The company had cash and marketable securities of $1.17 billion at year-end 2013, plus long-term investments which offset its long-term debt. Keep in mind that the company did repurchase some 2.7 million shares in the last quarter, so the total buyback could  last ten quarters or so at the current pace.

Can Harley-Davidson afford this? When you add up the money from the higher dividend with a 1.8% yield after the hike, this is close to $250 million per year for a dividend. That comes to over $2 billion in needed cash (at static market conditions that is) for this plan.

Mr. Lamensdorf also said,

"HOG has been active on the buyback front. They have plenty of cash and cash flow to put to use. The question is are they better off managing the stock price through buybacks or using their cash in alternative ways to accelerate their business?

In HOG's case, U.S. and international retail sales were well below some Wall Street expectations. Average selling price was below expectations as were total shipments in Q4. Furthermore, guidance was essentially in-line with expectations modeled into many Wall Street estimates."

In order to be fair on both sides here, Harley-Davidson has managed to grow sales and earnings annually. Another boost is that earnings growth and sales growth are expected to be seen in 2014 and 2015 as well.

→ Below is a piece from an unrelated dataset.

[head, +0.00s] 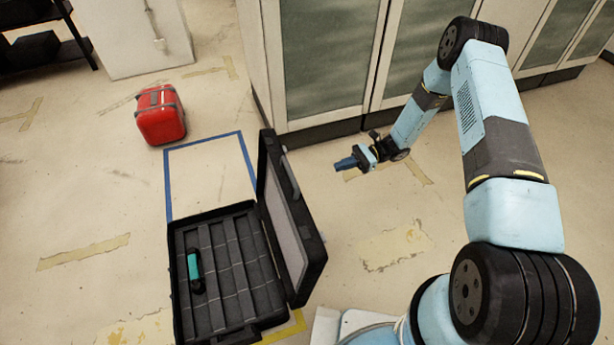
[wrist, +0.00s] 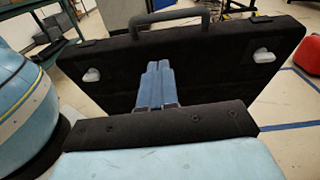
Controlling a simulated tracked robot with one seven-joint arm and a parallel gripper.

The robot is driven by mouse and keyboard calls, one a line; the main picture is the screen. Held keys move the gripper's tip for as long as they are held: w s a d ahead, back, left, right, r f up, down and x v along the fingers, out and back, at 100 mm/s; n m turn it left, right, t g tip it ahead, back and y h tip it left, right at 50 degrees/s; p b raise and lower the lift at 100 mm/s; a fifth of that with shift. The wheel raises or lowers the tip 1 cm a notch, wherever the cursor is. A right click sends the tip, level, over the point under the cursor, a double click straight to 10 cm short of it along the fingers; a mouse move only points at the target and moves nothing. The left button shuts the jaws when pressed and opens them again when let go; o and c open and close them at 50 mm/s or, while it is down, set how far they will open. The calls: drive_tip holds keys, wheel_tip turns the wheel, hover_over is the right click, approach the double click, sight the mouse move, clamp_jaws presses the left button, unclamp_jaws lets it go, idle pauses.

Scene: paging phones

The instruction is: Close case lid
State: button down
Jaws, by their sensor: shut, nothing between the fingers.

Thomson Reuters has earnings estimates of $3.88 per share in 2014, up from $3.28 in 2013, and sees $4.49 per share in 2015. Revenue growth is expected to be 10% in 2014 to $5.78 billion, followed by revenue growth 8.2% to $6.26 billion in 2015.

Shares of Harley-Davidson were up 3.1% at $64.13 on the news, against a 52-week range of $49.15 to $70.04. Maybe this is just the business cycle that Harley-Davidson is in. Maybe acquiring new lines or branching out into new products is simply off-base from the core of the company. After all, it would be hard to imagine Harley-Davidson SUVs, boats, or small airplanes.